Learning Curves (image from Aaron Klein)

In the methods discussed above, we train each model for 81 epochs before scoring it. This is expensive, it can take up to 1.5 hours. In order to figure out whether a configuration is pretty poor, do we really need to train it all the way to the end?

At least for most neural network training problems, the validation error after training only a few epoch can be a surprisingly strong signal separating the best from the worst configurations (see figure above). Therefore, if a certain trial shows worse performance after (say) 3 epochs than many others, we may just as well stop it early, allowing the worker to pick up another potentially more rewarding task.

Synchronous Successive Halving and Hyperband

Successive halving is a simple, yet powerful scheduling method based on the idea of early stopping.
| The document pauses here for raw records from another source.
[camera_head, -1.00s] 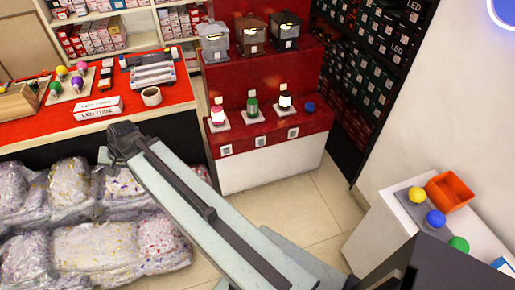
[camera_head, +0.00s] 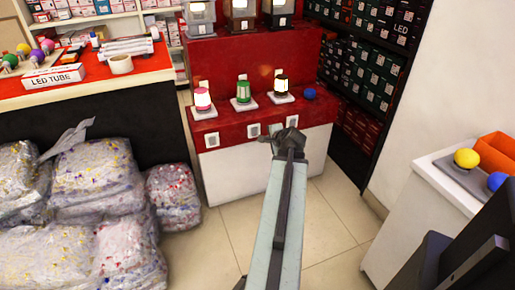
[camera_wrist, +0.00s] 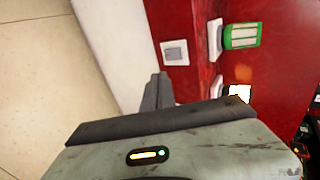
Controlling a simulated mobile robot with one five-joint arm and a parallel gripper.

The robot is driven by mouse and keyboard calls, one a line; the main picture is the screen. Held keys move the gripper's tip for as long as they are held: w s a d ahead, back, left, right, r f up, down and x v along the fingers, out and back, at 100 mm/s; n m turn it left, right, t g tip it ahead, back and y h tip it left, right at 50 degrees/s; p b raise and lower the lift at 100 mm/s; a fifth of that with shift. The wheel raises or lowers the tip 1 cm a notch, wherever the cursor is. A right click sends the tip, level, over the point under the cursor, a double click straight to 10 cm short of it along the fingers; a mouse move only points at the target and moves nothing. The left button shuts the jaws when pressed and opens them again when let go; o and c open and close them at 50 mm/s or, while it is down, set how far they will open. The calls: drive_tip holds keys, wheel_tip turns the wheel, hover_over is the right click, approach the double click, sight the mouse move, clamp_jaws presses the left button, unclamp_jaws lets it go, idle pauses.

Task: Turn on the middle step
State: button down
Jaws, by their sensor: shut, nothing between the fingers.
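The red stepped display (camera_head: 225,170) has a lower step with a pink lantern (camera_head: 203,99), a green lantern (camera_head: 243,90) and a dark lantern (camera_head: 281,86) in a row. The pink and dark lanterns glow; the green one looks dimmer. Small white switches are on the step's front, including a left switch (camera_head: 211,140) and a middle switch (camera_head: 254,130). In the wrist view, a switch (camera_wrist: 174,52) sits below the green lantern (camera_wrist: 240,36). My gripper (camera_head: 284,134) is shut and empty, close to the front, right of the middle switch. Its dark fingers (camera_wrist: 156,92) show in the wrist view. Contact is unclear.
A blue ball-like knob (camera_head: 309,94) is at the right end of the step. Plastic-wrapped bundles (camera_head: 95,180) fill the left floor. A white counter (camera_head: 440,180) with coloured balls and an orange bin (camera_head: 496,152) stands at right. Tiled floor is clear between.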

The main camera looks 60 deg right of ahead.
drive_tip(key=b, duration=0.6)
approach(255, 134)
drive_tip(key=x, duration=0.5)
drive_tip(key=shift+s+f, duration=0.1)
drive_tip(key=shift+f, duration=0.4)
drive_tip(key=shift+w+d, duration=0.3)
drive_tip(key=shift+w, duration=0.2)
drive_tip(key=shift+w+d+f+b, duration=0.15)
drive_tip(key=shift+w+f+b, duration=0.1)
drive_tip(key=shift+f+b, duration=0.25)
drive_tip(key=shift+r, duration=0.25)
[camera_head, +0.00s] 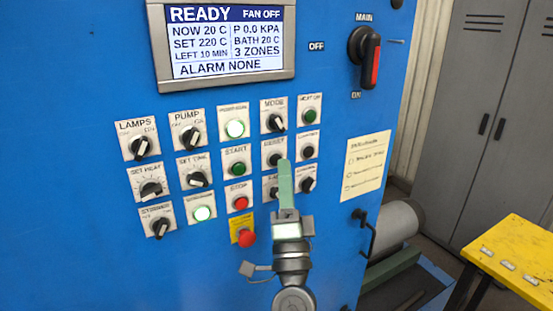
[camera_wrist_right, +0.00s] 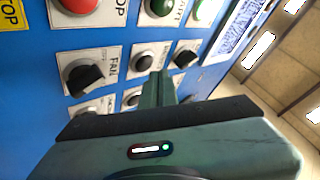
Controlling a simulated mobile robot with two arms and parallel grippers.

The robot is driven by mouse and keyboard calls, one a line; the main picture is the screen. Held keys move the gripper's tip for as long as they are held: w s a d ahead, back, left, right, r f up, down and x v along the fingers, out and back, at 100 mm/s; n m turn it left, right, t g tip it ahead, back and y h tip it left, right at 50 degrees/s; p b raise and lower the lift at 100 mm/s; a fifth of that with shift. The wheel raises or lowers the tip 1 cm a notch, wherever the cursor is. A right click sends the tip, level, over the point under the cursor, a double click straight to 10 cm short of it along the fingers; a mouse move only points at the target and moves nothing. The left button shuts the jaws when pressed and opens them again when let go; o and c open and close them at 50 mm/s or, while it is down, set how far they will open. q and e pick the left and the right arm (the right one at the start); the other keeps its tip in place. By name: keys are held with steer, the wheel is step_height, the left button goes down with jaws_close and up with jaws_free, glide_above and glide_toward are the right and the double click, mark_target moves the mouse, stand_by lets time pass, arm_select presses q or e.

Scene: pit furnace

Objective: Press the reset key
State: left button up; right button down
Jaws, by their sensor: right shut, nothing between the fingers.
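The reset key (camera_head: 272,160) is a dark round button on a white plate labelled RESET, in the blue panel's fourth column. It sits below the MODE knob and above another black knob. My right gripper (camera_head: 284,164) is shut and empty, its green fingers pointing at the panel and covering the key's right side in the head view. In the right wrist view the fingers (camera_wrist_right: 159,78) point toward a dark button (camera_wrist_right: 144,56), apparently the reset key, between the FAN knob and another knob. Whether the tips touch it I cannot tell. My left gripper is not in view.
The green START button (camera_head: 235,168), red STOP button (camera_head: 240,203) and red emergency button (camera_head: 246,238) are close by on the left. The display (camera_head: 226,44) reads READY and ALARM NONE. A yellow table (camera_head: 520,250) stands at right.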

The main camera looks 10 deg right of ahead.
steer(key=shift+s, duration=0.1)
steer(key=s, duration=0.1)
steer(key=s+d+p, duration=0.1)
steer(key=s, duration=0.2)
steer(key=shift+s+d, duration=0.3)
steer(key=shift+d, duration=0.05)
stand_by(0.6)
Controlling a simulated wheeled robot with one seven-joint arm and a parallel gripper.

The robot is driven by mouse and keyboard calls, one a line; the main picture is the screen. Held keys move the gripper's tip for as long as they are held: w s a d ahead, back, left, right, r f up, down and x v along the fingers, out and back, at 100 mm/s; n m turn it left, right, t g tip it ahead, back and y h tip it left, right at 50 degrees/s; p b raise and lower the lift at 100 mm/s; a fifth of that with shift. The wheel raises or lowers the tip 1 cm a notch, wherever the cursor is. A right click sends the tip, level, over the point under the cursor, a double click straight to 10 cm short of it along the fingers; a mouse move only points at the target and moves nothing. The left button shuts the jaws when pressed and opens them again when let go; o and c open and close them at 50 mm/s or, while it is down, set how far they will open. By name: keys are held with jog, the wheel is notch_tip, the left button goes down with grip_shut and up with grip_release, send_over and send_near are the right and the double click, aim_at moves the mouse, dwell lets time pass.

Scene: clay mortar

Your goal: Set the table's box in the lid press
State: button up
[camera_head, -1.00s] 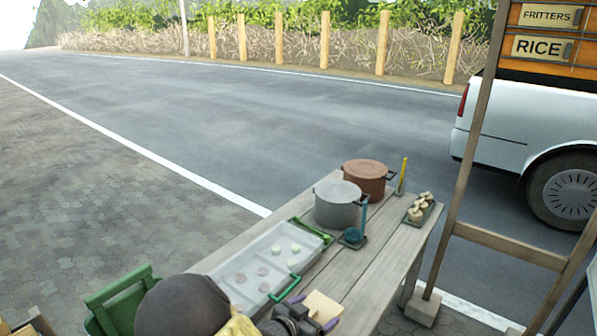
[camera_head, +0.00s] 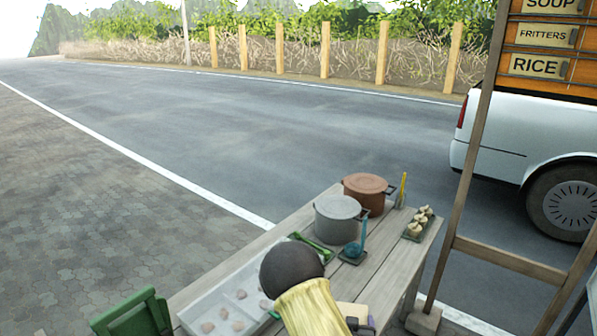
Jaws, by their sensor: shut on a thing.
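A small cream box (camera_head: 351,309) shows low in the picture, over the near right part of the wooden table (camera_head: 388,262). My dark round arm joint and yellow-covered arm link hide much of the gripper. I cannot tell whether the box touches the table. I cannot make out a lid press in this view.
A white tray (camera_head: 190,312) with pale pieces lies left of my arm. A grey pot (camera_head: 338,222), brown pot (camera_head: 366,190), blue ladle (camera_head: 356,246) and small tray of pale items (camera_head: 418,226) stand farther back. A wooden post (camera_head: 472,165) rises at right.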

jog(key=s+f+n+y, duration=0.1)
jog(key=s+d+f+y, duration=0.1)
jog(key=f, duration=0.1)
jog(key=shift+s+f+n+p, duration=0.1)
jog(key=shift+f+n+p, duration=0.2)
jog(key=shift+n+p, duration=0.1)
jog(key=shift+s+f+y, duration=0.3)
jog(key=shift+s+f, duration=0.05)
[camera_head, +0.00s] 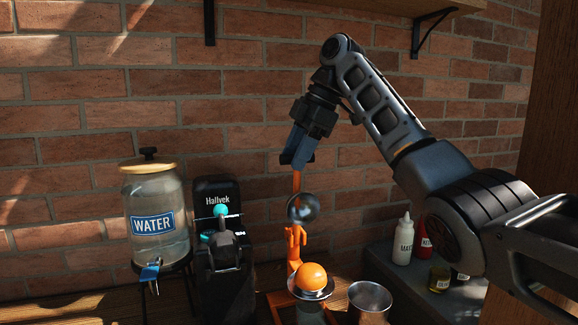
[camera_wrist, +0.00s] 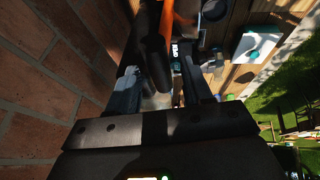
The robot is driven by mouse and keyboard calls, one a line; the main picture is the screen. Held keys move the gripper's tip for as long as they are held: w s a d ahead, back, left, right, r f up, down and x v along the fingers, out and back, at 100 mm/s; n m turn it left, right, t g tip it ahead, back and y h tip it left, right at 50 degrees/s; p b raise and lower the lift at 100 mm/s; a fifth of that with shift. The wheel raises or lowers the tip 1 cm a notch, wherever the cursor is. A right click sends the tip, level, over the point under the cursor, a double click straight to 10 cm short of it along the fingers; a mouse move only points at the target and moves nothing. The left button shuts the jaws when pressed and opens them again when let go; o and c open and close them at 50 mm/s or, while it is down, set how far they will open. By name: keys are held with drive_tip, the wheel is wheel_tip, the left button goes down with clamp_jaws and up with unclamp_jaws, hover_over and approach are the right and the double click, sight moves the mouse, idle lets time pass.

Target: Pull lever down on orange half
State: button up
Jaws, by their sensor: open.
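The orange juicer press (camera_head: 294,245) stands on the table against the brick wall, its metal press cup (camera_head: 303,208) raised. The orange half (camera_head: 311,277) sits on the juicer's lower metal seat, with a clear gap below the cup. The orange lever (camera_head: 297,181) points upward. In the wrist view, its black handle (camera_wrist: 155,55) reaches down toward the space between my fingers. My gripper (camera_head: 298,150) is open at the lever's upper end, pointing down; it also shows in the wrist view (camera_wrist: 160,88). I cannot tell whether a finger touches the handle.
A black coffee machine (camera_head: 225,270) and a glass water dispenser (camera_head: 157,215) stand left of the juicer. A metal cup (camera_head: 370,297) is just right of it. A white bottle (camera_head: 403,243), a red bottle (camera_head: 424,243) and a small jar (camera_head: 439,279) stand farther right.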

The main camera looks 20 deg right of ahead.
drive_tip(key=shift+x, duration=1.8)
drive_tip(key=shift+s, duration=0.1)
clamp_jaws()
Applied to our running example, we would start 81 trials with different, randomly chosen configurations. Computing validation errors after 1 epoch, we stop the 54 (or 2/3) worst performing trials, allowing the 27 (or 1/3) best performing trials to continue. This procedure is repeated after 3, 9, and 27 epochs, each time the 2/3 worst performing trials are stopped. This way, only a single trial runs all the way to 81 epochs. Its configuration has survived stopping decisions after 1, 3, 9, and 27 epochs, so likely is worth its running time.

In practice, concurrent execution has to be mapped to a small number of workers, and successive halving is implemented by pausing trials at rung levels (i.e., after 1, 3, 9, 27 epochs), and then resuming the top 1/3 to continue training until the next rung level. Pause and resume scheduling is implemented by checkpointing. We will ignore these details for now, but come back to them later. Ignoring practical details of scheduling, and assuming that training time per epoch is the same for each trial, the idea behind successive halving is to spend the same amount of time on trials stopped after 1, 3, 9, and 27 epochs, while making sure that at each rung level, the 2/3 worst performers are eliminated.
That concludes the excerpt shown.